Lithium fever gas arrived in Cornwall, a previously economic powerhouse in southwest England known for its bustling mining industry. Now, its new generation is raring for the county to make a comeback, through lithium. It is a metal that is transformed into batteries that power modern electronic devices, from smartphones to laptops, and electric vehicles.
As the world embraces green technology, lithium batteries are increasingly relied upon to power electric vehicles in the fight against climate change.
But is Cornwall going to benefit from such a lithium rush?

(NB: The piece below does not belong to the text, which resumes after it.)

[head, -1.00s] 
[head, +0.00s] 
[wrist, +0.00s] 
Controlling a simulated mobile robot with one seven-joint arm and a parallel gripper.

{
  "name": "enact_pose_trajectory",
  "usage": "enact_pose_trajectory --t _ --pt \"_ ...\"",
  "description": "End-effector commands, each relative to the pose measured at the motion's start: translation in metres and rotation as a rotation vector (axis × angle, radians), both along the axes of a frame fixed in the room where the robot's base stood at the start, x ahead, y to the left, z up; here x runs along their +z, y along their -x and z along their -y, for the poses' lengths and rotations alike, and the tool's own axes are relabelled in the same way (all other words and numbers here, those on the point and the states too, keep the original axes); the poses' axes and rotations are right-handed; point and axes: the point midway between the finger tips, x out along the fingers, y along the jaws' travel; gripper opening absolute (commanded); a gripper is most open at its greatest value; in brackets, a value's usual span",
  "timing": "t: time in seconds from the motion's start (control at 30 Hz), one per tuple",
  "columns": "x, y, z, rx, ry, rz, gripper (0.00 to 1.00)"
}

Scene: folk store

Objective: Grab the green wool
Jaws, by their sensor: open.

Indeed, the potential reopening of the mining industry in Cornwall would mean an economic boom. It would translate to more income for people living in a county considered to be England’s most impoverished.
Yet, despite the excitement that a potential lithium rush is generating, uncertainty looms. The most concerning aspect of this development is the tradeoffs to the environment. While it will bring back jobs, will the environment suffer as a result?
Undeniably, there is a significant deposit of lithium discovered in the area. Cornish Lithium concluded that the presence of the metal in the area under Redruth could potentially generate hundreds of jobs. It has begun lithium drilling near St. Austell and aims to start lithium production by 2026. The total output is expected to be 10,000 tonnes of lithium extracted yearly, or 12.5% of what the UK needs by 2030.
However, Cornish Lithium isn’t the only one in the game. It faces competition from its rival company British Lithium, which has also started digging from an open pit in St. Austell.
Some residents are suspicious of this possible lithium rush, claiming that these companies are out there for themselves. Loveday Jenkin, of the Cornwall Council, on the other hand, is an optimist, welcoming the prospect of jobs for residents and restoring the proud tradition of skilled engineering in Cornwall.